Die Liebfrauenkirche in Bessungen ist eine katholische Kirche im südhessischen Darmstadt. Ihr markanter Kirchturm erhebt sich an exponierter Stelle östlich der Orangerie an der Klappacher Straße. Zur Pfarrgemeinde gehören rund 4000 Katholiken.

Geschichte[Bearbeiten | Quelltext bearbeiten]

Die Pfarrei Liebfrauen besteht als eigene Pfarrkuratie seit dem Jahr 1901, zunächst unter dem Namen Martinsgemeinde. Zuvor wurde Bessungen am 7. Juli 1887 als Filialgemeinde von der Darmstädter Gemeinde St. Ludwig abgetrennt. Dies war ein Jahr, bevor sich die politische Gemeinde von Bessungen der Stadt Darmstadt anschloss. Eine eigene Pfarrkirche gab es bei der Gründung der Gemeinde nicht. Die Gottesdienste wurden in einer 1902 dem Heiligen Martin geweihten Kapelle (einem ehemaligen Möbelschuppen) im Herdweg 28 (Ecke Bruchwiesenstraße) gefeiert.

Im Jahr 1924 wurde zunächst eine Unterkirche gebaut und am 8. September 1924 geweiht. Sie lag 2,50 Meter in der Erde und ragte 2,30 Meter über den Erdboden hinaus. Sie sollte später als Gemeindesaal dienen wurde aber stattdessen 1936/37 nach Plänen des Architekten Jan Hubert Pinand mit Sakristei, Marien- und Taufkapelle und schließlich mit der Liebfrauenkirche in ihrer heutigen Form erweitert. Die Weihe der Kirche war am 2. Mai 1937.

1987 wurden der Altarraum anlässlich des 50-jährigen Weihejubiläums der Kirche von Paul Brandenburg neu gestaltet und der Innenraum umfassend renoviert. Dabei blieb das von Edzard Seeger gestaltete Apsismosaik hinter dem Hauptaltar erhalten.

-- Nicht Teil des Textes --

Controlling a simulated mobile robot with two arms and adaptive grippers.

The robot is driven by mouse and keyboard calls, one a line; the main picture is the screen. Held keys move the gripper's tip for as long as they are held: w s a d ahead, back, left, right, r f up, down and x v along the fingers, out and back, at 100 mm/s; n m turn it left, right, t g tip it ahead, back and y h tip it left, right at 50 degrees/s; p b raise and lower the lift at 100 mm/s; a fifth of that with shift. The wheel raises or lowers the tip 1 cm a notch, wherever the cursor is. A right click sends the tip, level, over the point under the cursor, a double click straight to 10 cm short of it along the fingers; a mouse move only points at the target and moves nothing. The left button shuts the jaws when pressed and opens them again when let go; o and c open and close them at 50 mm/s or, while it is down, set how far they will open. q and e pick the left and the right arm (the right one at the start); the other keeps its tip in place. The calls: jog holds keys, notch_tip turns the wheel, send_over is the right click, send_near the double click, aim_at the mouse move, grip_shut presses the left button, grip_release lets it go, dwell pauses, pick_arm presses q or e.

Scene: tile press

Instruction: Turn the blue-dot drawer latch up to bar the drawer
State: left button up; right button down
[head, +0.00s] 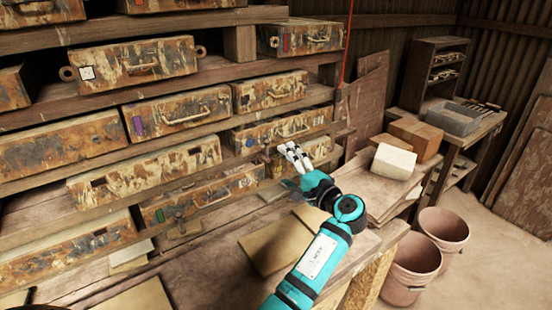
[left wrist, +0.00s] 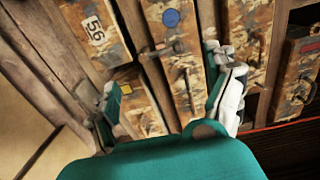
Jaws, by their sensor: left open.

Nach der Umgestaltung des Innenraumes wurde 1989 eine neue Orgel der Orgelbaufirma Hugo Mayer in der Kirche eingebaut. Das Vorgängerinstrument wurde 1954 von Klais (Opus 1042) erbaut. Anders als das heutige Instrument, das hinten in der Kirche steht, war die vorherige Orgel vorne seitlich rechts im Altarraum positioniert.

2013 wurde die Kirche innen erneut umfassend renoviert, nachdem einige Jahre zuvor eine aufgrund von Schäden durch Bodenfeuchtigkeit notwendig gewordene Sanierung des Fundamentmauerwerks durchgeführt worden war.

Architektur und Innenraum[Bearbeiten | Quelltext bearbeiten]

Die Kirche mit Platz für circa 300 Personen ist als dreischiffige Basilika klar gegliedert. Mit ihrer flachen Holzdecke erinnert sie an den Stil frühchristlicher Bauwerke. Das Mauerwerk besteht aus naturbelassenen Trachyt- und Muschelkalksteinen. Abweichend von der „heiligen Baulinie“ ist die Kirche in Nord-Süd-Achse errichtet worden. In der Ostwand befindet sich nur ein Fenster, durch welches Licht in den Altarraum fällt. Zusammen mit den sechs Fenstern in der Westwand zeigt es die sieben Sakramente. In der Nordwand über dem Haupteingang zeigt ein großes Fenster eine Darstellung des Erzengels Michael. Es wurde 1952 von Annelise Reichmann geschaffen.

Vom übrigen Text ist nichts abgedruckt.